Blackstone Begins Rental Housing Empire in Spain
Blackstone Group, builder of the biggest single-family rental home business in the U.S., is using its experience to replicate the model in Spain, where property prices have dropped 40 percent since the 2007 peak. The world’s largest private equity firm agreed in July to purchase 18 apartment buildings from the city of Madrid for €125.5 million ($173 million). “Building a business from scratch without a single employee and buying something like $150 million in homes per week requires a learning process,” Anthony Myers, senior managing director of real estate at Blackstone, said at a conference in Barcelona in mid-October. “When we looked at the situation in Spain, we thought we could see something similar, where we could replicate a lot of the systems and technology that we created in the U.S.”
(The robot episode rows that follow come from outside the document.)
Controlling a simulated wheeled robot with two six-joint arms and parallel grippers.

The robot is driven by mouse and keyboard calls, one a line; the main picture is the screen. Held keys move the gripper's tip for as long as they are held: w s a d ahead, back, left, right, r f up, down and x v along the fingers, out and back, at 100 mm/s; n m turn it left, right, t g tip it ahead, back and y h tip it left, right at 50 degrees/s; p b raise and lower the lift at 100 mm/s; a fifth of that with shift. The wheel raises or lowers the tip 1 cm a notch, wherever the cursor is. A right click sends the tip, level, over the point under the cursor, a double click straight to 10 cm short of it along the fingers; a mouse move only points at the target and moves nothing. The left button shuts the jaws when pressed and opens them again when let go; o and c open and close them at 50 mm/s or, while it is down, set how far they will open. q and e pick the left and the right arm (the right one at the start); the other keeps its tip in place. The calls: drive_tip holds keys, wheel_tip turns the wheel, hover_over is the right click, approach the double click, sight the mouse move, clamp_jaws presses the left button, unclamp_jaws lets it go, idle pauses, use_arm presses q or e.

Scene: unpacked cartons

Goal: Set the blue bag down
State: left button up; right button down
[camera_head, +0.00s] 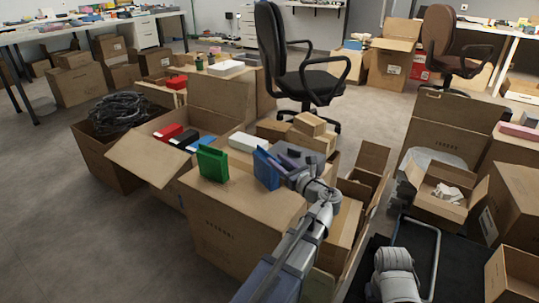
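The blue bag (266,171) is at the right part of the top of a large brown carton (232,213), tilted a little. My left gripper (281,160) is at the bag's upper right edge and appears shut on it; the fingertips are small and partly hidden. I cannot tell whether the bag's bottom touches the carton. A green bag (212,165) stands upright on the same carton, to the left of the blue one and apart from it. My right gripper is out of view; only part of my right arm shows at the bottom.
A white box (248,142) lies behind the two bags. An open carton (142,160) with red, black and blue boxes is to the left. Small cartons (309,124) are stacked behind. Carton top between the bags is clear. Open cartons (450,188) stand at the right.

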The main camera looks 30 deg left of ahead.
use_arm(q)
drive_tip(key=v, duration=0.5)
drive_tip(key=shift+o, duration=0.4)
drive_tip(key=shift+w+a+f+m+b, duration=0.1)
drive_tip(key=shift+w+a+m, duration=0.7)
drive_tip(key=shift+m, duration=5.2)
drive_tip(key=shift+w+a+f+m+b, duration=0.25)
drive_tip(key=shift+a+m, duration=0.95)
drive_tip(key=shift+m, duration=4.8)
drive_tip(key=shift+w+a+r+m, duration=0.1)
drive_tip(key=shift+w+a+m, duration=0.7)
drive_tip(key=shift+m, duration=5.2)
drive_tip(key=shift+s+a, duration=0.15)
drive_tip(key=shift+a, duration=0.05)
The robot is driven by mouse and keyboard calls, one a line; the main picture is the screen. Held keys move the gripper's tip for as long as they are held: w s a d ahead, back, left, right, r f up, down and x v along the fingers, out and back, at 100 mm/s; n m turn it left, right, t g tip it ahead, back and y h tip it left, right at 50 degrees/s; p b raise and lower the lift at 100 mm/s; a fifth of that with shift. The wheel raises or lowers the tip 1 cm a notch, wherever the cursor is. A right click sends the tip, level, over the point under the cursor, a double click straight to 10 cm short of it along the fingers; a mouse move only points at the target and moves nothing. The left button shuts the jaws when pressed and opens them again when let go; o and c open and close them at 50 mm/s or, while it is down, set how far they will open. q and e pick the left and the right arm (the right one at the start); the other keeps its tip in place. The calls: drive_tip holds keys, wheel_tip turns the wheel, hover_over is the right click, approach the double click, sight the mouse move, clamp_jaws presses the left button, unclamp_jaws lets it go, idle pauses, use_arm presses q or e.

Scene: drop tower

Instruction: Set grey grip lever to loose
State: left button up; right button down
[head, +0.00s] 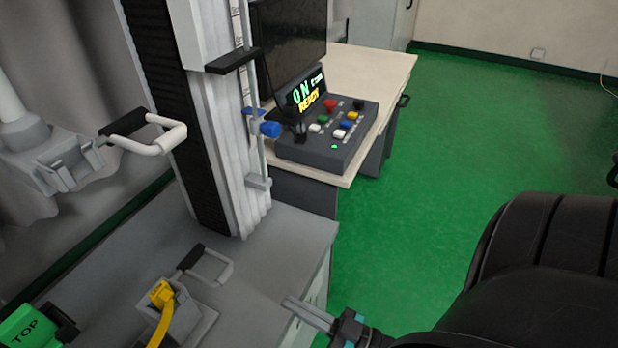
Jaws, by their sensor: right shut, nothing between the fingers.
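The lower grip (190,312) stands on the grey machine base in the head view, with a yellow strap (163,312) at its front. A grey lever (222,268) with a black end piece (190,257) rises at its back; I take it as the grey grip lever. A paler, near-white looped lever (163,140) with a black end sits on the upper grip (45,160) at the left. My right gripper (290,303) is shut and empty, right of the grey lever and apart from it. My left gripper is not in view.
A tall column (215,130) stands behind the lower grip, with a rod and blue knob (270,129). A control box (325,140) reading "ON" and "READY" sits on a desk (375,75). A green block marked "TOP" (28,328) lies at lower left. Green floor at right is clear.

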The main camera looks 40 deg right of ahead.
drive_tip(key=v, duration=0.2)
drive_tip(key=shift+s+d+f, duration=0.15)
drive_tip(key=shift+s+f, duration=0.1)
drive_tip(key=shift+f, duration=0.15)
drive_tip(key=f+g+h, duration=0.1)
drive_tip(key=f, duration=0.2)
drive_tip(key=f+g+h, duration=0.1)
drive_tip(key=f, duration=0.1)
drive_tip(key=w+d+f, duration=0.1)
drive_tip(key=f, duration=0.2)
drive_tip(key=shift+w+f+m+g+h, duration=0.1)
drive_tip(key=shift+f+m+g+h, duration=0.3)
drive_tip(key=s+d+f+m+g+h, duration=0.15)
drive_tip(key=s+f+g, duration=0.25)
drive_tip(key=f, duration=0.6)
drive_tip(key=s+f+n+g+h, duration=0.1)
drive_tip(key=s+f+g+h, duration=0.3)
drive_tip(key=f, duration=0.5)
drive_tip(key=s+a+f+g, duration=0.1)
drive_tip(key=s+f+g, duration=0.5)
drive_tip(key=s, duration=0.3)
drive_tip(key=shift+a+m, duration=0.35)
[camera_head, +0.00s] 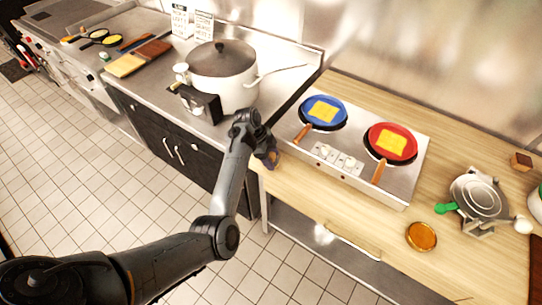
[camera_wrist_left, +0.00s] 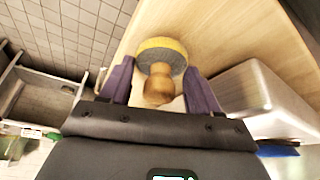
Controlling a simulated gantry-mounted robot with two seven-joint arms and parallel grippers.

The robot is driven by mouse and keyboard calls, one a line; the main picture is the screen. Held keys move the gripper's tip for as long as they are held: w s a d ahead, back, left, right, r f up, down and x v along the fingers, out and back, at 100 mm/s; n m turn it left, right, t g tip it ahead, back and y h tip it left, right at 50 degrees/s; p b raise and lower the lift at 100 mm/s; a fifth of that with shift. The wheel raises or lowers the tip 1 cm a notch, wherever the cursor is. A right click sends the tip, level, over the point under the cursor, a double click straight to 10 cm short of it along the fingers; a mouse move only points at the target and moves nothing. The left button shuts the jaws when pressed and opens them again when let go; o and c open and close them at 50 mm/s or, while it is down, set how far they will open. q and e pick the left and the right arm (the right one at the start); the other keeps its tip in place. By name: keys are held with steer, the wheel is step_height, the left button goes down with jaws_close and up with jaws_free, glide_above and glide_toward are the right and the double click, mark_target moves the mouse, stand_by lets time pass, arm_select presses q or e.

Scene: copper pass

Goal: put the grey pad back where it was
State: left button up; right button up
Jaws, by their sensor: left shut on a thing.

Spending $7.5 billion to buy 40,000 homes in the U.S., Blackstone has targeted mainly foreclosed single-family properties, renovated them, and sought tenants. The firm is taking a different approach in Spain, where it’s competing with foreign and domestic distressed property investors who are seeking to make bulk purchases of low-cost housing units, mainly already-occupied apartments, in cities where local governments need to sell assets to trim deficits. “They’re focusing on homes complete with tenants and assured rental income in large urban areas like Madrid, where there’s high demand and most people’s salaries can meet the rent,” says Fernando Encinar, co-founder of Idealista.com, Spain’s largest property website.